I am on Pinterest all the time. Looking at techniques, shoes, kit, insane images of other climbers. I read on there earlier in the week that resisting the urge to moisturise your hands after a climb (which is HARD, because chalk makes them very dry!), helps with drying up blisters. This appears to be true…
Anyway, the more I know about it, the more excited I am to try things out, add things into my training and generally see things in a broader sense.
6. Concentrate on your feet
People say this all the time. It’s everywhere. And it works, when you start doing it.
I think there are two parts to it;
i) actually having awareness of your feet means you are more in control of where your body weight is focussed
ii) it really takes the pressure off of your upper body
Your upper body includes fingers, forearms, upper arms, shoulders, all of it. Fingers are my major weakness at the moment – but I’m seeing improvements. Once you shift your awareness from primarily your arms and start using your feet, you can do more.

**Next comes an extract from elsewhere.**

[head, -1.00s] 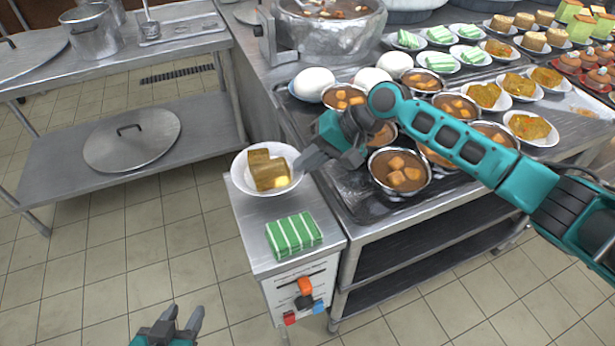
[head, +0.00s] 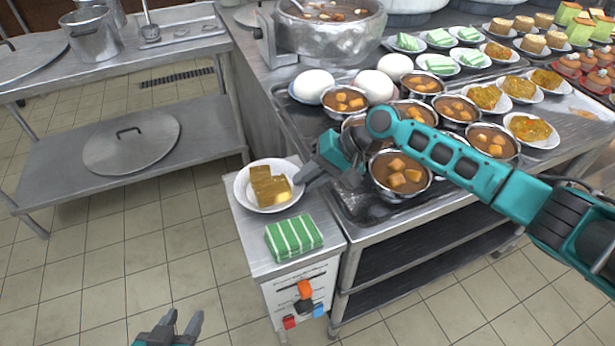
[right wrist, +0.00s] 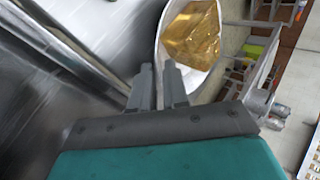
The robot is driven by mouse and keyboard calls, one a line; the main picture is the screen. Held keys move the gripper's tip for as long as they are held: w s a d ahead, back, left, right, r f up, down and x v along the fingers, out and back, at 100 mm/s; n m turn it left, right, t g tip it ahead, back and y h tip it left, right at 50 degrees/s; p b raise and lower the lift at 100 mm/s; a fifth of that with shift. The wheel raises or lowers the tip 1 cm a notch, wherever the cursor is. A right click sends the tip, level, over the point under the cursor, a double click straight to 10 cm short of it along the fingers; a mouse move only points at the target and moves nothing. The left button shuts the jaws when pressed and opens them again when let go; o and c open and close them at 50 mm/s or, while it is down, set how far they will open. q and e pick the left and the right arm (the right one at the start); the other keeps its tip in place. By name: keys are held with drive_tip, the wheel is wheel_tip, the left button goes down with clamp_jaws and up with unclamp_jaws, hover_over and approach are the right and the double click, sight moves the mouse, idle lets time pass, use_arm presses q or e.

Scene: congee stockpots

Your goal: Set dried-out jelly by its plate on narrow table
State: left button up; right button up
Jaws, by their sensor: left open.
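The jelly (head: 268,187) is a golden-brown, stepped block on a white plate (head: 245,196). The plate is at the back end of the narrow table (head: 262,262), level or nearly so; I cannot tell whether it touches the top. My right gripper (head: 308,178) is shut on the plate's right rim. In the right wrist view the fingers (right wrist: 158,85) straddle the rim of the plate (right wrist: 160,45), with the amber jelly (right wrist: 190,32) inside it. My left gripper (head: 184,324) is open and empty, low over the floor in front.
A green-and-white striped block (head: 294,237) lies on the narrow table in front of the plate. The steel counter (head: 370,212) to the right is crowded with bowls of brown soup (head: 400,175) and plated food.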

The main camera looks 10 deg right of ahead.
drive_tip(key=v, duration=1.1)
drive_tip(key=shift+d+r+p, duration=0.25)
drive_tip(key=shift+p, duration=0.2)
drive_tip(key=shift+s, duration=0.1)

For me this is tricky because some of those footholds are so crazy small and I have a bit of a trust issue. But the fact is, when I feel more stable (thank you feet), I am more able to reach, grab and hold.
7. Climb down
I’ve said this before. But I think it’s worth saying again. Climbing down has really helped me.
It means I see the problem from a different angle and it means I use different muscle groups, grips and techniques. It’s like a less intensive, free lesson.
And sometimes, climbing down can be more of a challenge than climbing up. By missing out on that, you’re basically cutting your capacity to learn in half.
It also helps me with my stability and control, which eventually helps on the way up too. Climbing down is nothing but wins.
I am so in love with this. I am still very much a baby at it, I wouldn’t call myself a climber. That would be too presumptuous of me!
I am quite looking forward to the idea of climbing outside of the gym – something I’d never thought I’d want to do.